* **Short task**
Below is a listing; write it out exactly and drop any images from it.
* START *
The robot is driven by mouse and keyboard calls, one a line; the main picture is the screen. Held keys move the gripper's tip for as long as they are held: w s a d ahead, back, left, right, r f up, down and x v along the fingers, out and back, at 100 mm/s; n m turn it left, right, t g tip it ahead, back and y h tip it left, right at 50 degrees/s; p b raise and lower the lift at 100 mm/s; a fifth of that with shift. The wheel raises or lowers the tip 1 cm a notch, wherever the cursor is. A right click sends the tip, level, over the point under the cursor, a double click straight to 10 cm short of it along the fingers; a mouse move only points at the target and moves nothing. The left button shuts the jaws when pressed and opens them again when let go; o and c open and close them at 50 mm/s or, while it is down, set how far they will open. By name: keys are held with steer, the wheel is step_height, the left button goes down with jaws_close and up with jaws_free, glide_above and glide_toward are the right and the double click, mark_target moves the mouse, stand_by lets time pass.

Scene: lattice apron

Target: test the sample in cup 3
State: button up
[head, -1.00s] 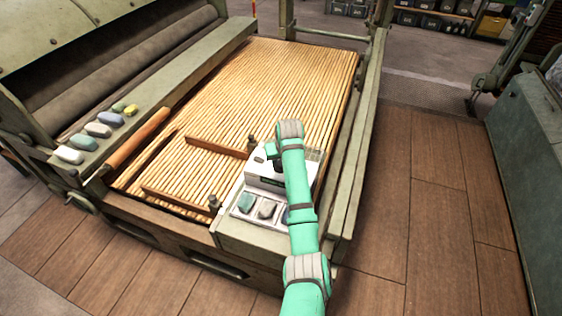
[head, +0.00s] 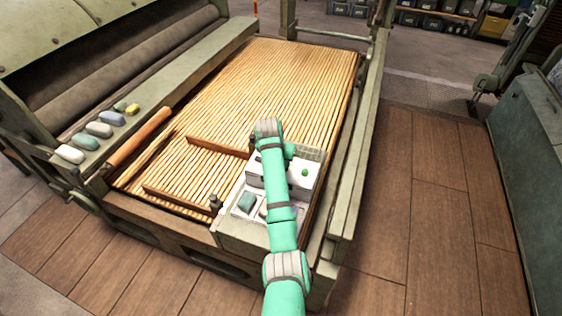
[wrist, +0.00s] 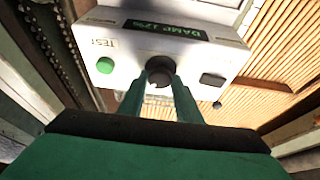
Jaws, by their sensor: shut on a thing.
* END *
* **Reply to the exercise**
The robot is driven by mouse and keyboard calls, one a line; the main picture is the screen. Held keys move the gripper's tip for as long as they are held: w s a d ahead, back, left, right, r f up, down and x v along the fingers, out and back, at 100 mm/s; n m turn it left, right, t g tip it ahead, back and y h tip it left, right at 50 degrees/s; p b raise and lower the lift at 100 mm/s; a fifth of that with shift. The wheel raises or lowers the tip 1 cm a notch, wherever the cursor is. A right click sends the tip, level, over the point under the cursor, a double click straight to 10 cm short of it along the fingers; a mouse move only points at the target and moves nothing. The left button shuts the jaws when pressed and opens them again when let go; o and c open and close them at 50 mm/s or, while it is down, set how far they will open. By name: keys are held with steer, the wheel is step_height, the left button goes down with jaws_close and up with jaws_free, glide_above and glide_toward are the right and the double click, mark_target moves the mouse, stand_by lets time pass.

Scene: lattice apron

Target: test the sample in cup 3
State: button up
[head, -1.00s] 
[head, +0.00s] 
[wrist, +0.00s] 
Jaws, by their sensor: shut on a thing.

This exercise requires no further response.